- [WRITTEN EXERCISE]
Extract only the lines running from the top of the entries to the line that holds "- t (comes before". Include that line and omit the pictures.

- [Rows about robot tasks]

_ _ _ _ _ _ _

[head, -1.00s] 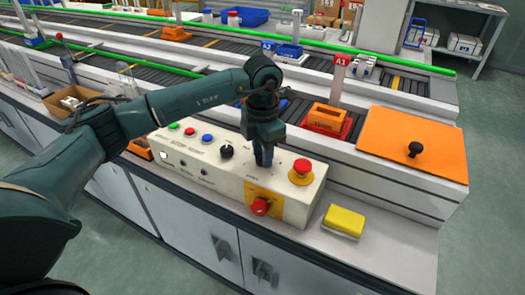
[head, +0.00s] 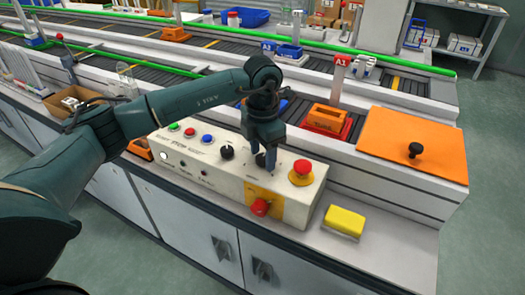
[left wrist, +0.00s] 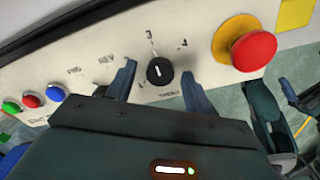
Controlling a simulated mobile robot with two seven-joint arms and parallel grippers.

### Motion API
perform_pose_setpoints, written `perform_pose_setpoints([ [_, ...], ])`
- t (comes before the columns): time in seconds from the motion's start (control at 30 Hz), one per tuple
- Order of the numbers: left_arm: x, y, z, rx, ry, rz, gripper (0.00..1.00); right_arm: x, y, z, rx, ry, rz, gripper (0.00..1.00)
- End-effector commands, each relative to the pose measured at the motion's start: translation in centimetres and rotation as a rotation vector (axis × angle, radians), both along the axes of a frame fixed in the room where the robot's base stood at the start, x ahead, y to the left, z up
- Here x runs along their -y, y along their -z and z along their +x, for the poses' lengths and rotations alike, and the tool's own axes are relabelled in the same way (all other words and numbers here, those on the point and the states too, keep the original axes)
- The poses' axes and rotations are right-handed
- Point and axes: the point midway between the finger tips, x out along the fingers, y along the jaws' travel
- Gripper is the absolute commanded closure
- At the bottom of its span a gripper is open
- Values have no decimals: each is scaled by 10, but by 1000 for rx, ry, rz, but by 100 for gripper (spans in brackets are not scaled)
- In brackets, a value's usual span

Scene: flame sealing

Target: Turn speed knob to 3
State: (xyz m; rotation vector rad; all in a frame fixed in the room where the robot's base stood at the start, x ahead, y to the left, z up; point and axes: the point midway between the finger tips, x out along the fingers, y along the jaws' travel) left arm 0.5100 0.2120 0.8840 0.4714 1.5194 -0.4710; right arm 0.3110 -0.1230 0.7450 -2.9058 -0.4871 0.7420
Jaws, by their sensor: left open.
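The control box (head: 185,172) stands on the counter in the head view. My left gripper (head: 264,164) points down over its top, right of another black knob (head: 227,152). In the left wrist view the black speed knob (left wrist: 159,72) sits between the two spread fingers of my left gripper (left wrist: 158,78), with a gap on both sides. A 3 is printed above the knob and a 4 to its upper right. I cannot tell surely which number its white mark points at.
A red emergency button (head: 302,167) on a yellow ring is close to the right of the gripper. A red switch (head: 260,207) on a yellow plate is on the box front. A yellow sponge (head: 344,221) lies to the right. Coloured buttons (head: 190,132) are at the left.

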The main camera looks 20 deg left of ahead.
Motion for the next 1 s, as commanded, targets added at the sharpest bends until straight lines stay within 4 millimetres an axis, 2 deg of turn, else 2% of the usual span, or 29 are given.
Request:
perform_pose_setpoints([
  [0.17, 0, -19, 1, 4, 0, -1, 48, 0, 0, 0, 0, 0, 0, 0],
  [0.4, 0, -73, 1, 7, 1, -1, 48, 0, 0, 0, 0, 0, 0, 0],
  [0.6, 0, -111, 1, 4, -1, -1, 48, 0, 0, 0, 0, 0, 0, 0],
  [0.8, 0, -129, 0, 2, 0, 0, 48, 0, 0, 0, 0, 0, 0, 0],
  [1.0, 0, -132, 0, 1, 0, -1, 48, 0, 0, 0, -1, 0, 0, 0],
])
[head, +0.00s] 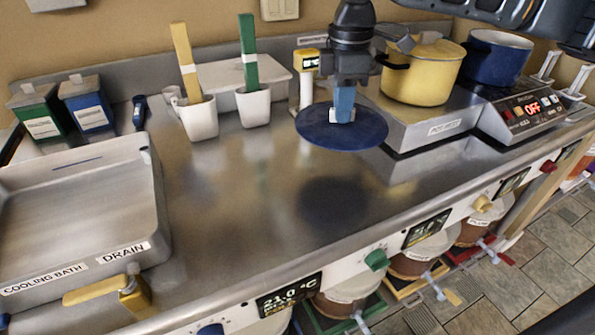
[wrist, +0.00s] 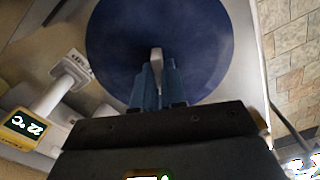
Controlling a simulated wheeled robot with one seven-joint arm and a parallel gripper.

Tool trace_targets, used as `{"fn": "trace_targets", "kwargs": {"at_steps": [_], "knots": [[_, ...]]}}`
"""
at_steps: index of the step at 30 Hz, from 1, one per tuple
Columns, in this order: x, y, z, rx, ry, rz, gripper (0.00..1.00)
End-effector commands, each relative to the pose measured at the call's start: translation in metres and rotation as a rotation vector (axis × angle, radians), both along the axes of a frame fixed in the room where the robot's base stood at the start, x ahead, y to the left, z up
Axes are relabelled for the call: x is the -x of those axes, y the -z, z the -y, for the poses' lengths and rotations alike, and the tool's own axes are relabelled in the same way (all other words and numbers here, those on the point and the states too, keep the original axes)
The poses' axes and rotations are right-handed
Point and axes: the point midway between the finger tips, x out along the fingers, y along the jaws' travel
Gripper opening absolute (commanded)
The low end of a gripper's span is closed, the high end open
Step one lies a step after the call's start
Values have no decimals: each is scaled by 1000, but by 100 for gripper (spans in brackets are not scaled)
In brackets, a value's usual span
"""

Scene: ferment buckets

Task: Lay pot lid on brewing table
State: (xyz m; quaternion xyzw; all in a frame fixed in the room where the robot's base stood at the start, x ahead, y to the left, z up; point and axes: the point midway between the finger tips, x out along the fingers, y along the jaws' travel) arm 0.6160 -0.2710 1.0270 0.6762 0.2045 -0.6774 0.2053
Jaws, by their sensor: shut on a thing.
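The pot lid (head: 318,130) is a round, dark blue disc with a small pale knob. My gripper (head: 343,115) is shut on that knob from above. The lid hangs roughly level above the steel brewing table (head: 240,205), with a dark shadow on the tabletop below and in front of it. In the wrist view the lid (wrist: 120,50) fills the upper middle, and the blue fingers of my gripper (wrist: 157,75) pinch the knob. The lid's underside is hidden.
A yellow pot (head: 425,75) on a labelled stand and a blue pot (head: 492,60) on a hot plate are right of the lid. A yellow-topped thermometer (head: 306,75) stands close behind. White mugs (head: 198,120) and a cooling bath (head: 85,200) are left. The front middle table is clear.

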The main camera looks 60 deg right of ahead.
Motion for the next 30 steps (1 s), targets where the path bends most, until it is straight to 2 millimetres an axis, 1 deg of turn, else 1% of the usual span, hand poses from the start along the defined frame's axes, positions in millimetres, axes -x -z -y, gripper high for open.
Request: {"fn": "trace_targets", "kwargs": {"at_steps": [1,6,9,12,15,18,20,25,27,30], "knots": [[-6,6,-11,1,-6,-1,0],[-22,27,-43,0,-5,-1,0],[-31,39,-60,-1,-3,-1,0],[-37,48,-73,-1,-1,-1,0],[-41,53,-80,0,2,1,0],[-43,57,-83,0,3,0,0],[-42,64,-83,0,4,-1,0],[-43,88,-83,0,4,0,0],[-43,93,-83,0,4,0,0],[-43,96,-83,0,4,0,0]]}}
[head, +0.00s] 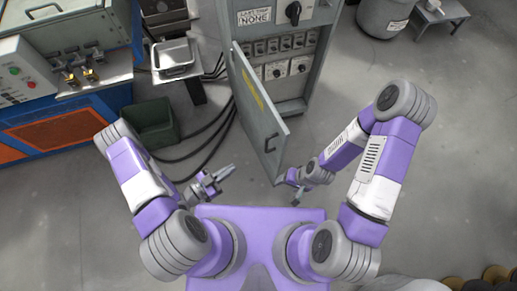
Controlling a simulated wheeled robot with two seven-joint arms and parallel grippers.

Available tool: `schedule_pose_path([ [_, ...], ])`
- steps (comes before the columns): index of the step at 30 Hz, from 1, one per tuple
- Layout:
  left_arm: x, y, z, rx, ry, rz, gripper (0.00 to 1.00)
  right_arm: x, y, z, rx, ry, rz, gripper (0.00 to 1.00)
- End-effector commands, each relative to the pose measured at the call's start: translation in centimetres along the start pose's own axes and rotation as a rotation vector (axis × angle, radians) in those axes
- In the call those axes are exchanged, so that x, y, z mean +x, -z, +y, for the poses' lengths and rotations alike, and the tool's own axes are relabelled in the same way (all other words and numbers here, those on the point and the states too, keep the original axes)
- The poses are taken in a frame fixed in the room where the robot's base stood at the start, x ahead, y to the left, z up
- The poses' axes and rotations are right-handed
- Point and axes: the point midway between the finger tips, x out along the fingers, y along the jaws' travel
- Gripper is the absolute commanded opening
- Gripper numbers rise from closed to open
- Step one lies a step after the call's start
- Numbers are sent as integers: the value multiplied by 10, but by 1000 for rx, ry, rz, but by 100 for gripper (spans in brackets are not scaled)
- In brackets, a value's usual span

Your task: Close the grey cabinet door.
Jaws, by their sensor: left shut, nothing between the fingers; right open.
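The grey cabinet (309,88) stands at the top middle of the head view, with rows of switches and dials inside. Its grey door (254,108) is open and swung out toward me, with a yellow mark on its face and a small latch near its free edge. My left gripper (229,171) is shut and empty, to the left of the door and apart from it. My right gripper (296,199) is open, just right of and below the door's lower free corner. Whether it touches the door I cannot tell.
A blue and orange machine (70,128) stands at the left, with a dark green bin (152,123) beside it. Black cables (207,140) run on the floor left of the door. A grey drum (384,16) and a small stool (437,13) are at the top right. The floor at right is clear.

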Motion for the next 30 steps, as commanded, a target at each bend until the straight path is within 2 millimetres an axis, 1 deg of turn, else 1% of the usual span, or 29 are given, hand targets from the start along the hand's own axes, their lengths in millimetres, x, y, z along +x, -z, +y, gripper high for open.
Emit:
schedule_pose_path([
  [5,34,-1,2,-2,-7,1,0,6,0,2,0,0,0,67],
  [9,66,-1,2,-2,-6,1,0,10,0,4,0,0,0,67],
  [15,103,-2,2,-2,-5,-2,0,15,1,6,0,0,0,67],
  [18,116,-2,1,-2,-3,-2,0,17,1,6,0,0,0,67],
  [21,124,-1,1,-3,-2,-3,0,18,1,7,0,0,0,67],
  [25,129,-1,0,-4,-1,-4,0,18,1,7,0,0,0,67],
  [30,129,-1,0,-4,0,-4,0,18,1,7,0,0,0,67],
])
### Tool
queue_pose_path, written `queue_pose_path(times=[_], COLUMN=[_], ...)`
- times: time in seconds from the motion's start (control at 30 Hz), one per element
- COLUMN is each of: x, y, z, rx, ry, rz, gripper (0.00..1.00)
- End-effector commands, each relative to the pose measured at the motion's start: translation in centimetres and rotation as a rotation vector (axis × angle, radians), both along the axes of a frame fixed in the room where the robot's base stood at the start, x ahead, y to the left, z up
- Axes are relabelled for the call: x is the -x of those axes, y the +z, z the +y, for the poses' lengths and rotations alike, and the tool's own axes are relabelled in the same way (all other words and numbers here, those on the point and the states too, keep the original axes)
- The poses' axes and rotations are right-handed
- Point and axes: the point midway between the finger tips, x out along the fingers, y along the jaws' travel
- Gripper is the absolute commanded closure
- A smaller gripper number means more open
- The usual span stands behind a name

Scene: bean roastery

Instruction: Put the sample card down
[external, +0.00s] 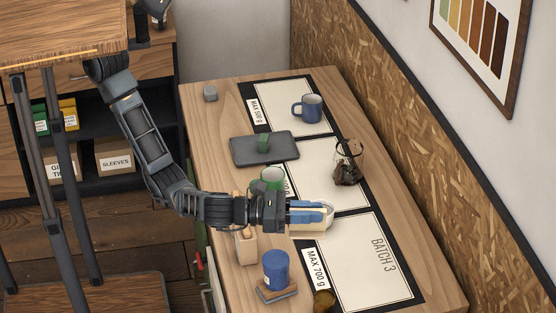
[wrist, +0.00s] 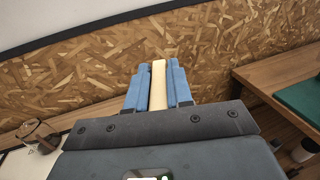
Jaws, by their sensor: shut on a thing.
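My gripper (external: 312,213) is shut on a thin cream piece, which appears to be the sample card (external: 327,216). In the wrist view the card (wrist: 158,86) stands edge-on between the blue finger pads of my gripper (wrist: 158,88). In the external view it is held level with the arm's end, over the table near the border of the middle mat (external: 325,172) and the mat marked BATCH 3 (external: 365,270). It seems to be above the surface, though the exact height is hard to tell. Much of it is hidden by the fingers.
A glass carafe (external: 347,170) stands at the middle mat's right. A green-white mug (external: 272,178) is just behind my gripper. A light wooden holder (external: 246,248), blue canister (external: 276,266) and amber jar (external: 324,301) stand in front. The BATCH 3 mat is mostly clear.

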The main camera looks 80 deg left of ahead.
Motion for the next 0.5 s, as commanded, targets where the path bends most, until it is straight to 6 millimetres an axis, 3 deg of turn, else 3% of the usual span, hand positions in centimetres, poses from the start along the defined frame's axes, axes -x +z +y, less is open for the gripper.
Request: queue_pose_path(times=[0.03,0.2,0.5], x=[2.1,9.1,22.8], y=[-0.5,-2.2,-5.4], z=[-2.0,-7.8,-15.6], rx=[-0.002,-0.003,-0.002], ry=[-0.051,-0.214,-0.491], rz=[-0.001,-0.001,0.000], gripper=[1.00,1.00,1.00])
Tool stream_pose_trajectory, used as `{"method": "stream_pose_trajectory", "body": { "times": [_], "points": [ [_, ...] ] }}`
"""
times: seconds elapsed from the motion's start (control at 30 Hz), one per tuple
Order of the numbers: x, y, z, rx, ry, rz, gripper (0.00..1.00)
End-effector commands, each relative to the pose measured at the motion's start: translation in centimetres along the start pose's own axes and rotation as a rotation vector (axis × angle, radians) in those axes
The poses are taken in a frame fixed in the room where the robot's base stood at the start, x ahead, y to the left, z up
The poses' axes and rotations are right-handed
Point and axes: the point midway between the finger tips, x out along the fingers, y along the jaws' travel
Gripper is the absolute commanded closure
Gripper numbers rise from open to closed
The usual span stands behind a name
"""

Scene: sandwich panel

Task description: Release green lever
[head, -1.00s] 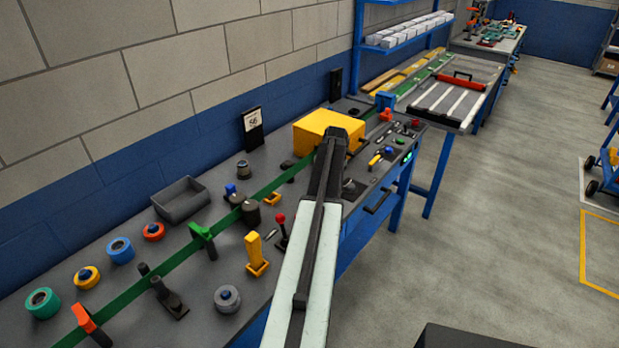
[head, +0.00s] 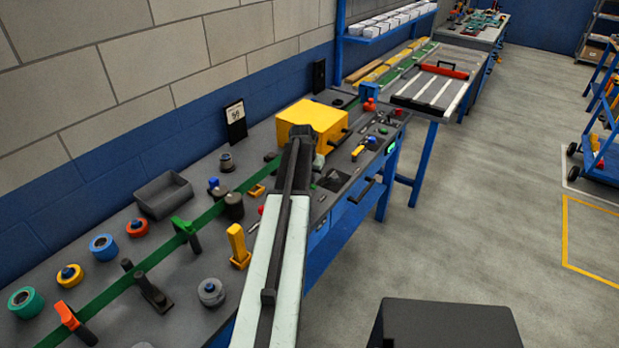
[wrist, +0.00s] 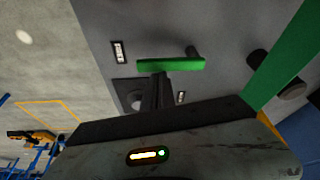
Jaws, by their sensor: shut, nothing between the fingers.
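A green lever handle (wrist: 170,64) lies across the upper middle of the wrist view, with a dark post at its right part. My gripper (wrist: 160,78) points at it, its dark fingers shut and empty, with the tips close below the handle. I cannot tell whether they touch it. In the head view the end of my arm is beside the yellow box, and my fingertips are hidden. A green-handled clamp (head: 182,226) also stands by the green strip in the head view; I cannot tell whether it is the same lever.
The yellow box (head: 318,118) stands on the grey bench near my arm's end. A yellow lever (head: 237,243) is left of my arm. A grey bin (head: 163,195) and several coloured rolls lie farther left. Open floor (head: 460,230) is at the right.

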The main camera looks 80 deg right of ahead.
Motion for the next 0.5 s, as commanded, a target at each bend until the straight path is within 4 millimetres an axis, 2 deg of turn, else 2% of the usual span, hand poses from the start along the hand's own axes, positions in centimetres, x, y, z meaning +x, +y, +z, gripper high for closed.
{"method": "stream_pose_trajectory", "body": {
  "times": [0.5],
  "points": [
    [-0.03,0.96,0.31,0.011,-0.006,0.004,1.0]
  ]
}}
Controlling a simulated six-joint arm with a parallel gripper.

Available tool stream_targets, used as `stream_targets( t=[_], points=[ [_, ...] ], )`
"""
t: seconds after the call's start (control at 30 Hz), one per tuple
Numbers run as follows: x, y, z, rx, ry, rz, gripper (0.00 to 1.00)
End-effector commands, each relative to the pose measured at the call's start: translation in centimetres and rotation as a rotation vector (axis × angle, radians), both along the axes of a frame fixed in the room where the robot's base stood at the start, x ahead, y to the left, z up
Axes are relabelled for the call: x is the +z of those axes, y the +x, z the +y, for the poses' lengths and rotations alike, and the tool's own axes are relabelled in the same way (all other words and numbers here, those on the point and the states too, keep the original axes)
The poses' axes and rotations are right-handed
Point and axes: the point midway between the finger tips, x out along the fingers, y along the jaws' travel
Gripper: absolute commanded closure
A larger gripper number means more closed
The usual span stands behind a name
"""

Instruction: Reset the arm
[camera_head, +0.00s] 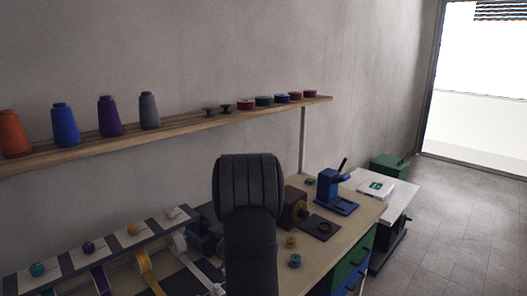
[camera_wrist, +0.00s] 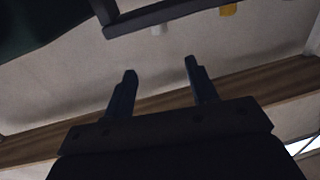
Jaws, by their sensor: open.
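My gripper (camera_wrist: 160,72) shows in the wrist view with its two dark fingers spread apart and nothing between them. Behind the fingers are a pale surface and a long wooden strip (camera_wrist: 240,84). In the head view, my dark arm stands upright in front of the workbench (camera_head: 340,215). My fingers cannot be made out there, and the arm hides part of the bench.
A wooden shelf (camera_head: 180,131) on the wall holds several thread cones and small spools. A blue press (camera_head: 335,190) and a brown block (camera_head: 293,207) stand on the bench. A rack with ribbon rolls (camera_head: 90,247) is at lower left. Floor at right is clear.

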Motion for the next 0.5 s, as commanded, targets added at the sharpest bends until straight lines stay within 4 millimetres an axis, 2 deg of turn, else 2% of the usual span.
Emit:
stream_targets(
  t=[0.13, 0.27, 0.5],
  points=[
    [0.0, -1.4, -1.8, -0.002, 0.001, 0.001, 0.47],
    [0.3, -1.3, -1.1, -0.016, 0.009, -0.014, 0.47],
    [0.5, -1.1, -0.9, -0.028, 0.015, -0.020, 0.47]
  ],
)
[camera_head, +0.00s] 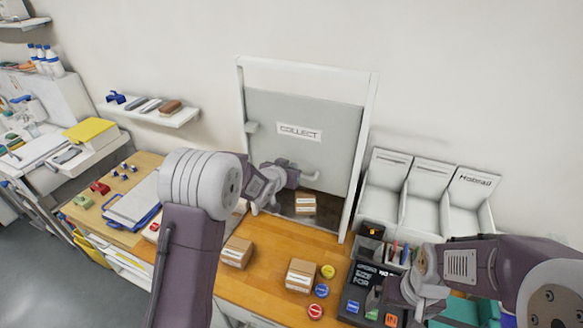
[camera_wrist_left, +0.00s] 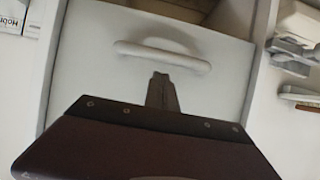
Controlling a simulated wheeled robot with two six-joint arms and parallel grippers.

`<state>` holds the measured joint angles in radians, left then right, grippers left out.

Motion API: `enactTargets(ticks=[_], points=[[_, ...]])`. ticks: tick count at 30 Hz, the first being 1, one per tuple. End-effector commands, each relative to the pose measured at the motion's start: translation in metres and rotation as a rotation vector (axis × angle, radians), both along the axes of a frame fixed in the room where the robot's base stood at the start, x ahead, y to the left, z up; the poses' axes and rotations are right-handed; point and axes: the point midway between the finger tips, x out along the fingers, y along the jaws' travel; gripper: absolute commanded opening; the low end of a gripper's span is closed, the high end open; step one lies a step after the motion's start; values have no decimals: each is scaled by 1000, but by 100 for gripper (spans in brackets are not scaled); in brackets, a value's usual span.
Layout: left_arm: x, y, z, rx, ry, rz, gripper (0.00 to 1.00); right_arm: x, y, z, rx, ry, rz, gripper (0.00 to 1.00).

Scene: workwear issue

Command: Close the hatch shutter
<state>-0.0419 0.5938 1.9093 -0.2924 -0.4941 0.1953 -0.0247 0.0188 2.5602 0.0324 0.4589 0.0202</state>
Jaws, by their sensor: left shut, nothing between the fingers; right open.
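The hatch shutter (camera_head: 303,108) is a grey panel marked COLLECT in a white frame (camera_head: 357,150) on the back wall. It is partly down, with a gap between its lower edge and the counter. Its bar handle (camera_head: 310,177) is near the lower edge; the handle also shows in the left wrist view (camera_wrist_left: 162,55). My left gripper (camera_head: 292,174) is at the shutter's lower part by the handle. In the wrist view its shut, empty fingers (camera_wrist_left: 161,92) are close to the handle; contact cannot be told. My right gripper (camera_head: 418,300) is open over the right end of the counter.
A small carton (camera_head: 305,204) stands in the gap under the shutter. Two cartons (camera_head: 237,252) (camera_head: 301,275) and several coloured discs (camera_head: 328,271) are on the wooden counter. White bins (camera_head: 429,190) and a black organizer (camera_head: 362,274) stand at right; a wall shelf (camera_head: 150,113) is at left.

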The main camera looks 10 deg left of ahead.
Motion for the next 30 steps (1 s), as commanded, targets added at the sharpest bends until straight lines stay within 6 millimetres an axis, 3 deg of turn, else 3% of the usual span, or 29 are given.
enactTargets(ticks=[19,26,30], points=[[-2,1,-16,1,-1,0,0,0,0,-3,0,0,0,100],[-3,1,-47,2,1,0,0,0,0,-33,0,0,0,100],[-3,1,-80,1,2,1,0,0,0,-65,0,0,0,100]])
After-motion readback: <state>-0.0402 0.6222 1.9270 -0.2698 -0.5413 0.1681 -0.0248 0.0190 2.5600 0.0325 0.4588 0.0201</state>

_ _ _ _ _ _ _

- [ANSWER FOR THE TASK]
[head, -1.00s] 
[head, +0.00s] 
[left wrist, +0.00s] 
Controlling a simulated mobile robot with two seven-joint arms and parallel grippers.

### Motion API
perform_pose_setpoints, written `perform_pose_setpoints([ [_, ...], ])`
- t (comes before the columns): time in seconds from the motion's start (control at 30 Hz), one per tuple

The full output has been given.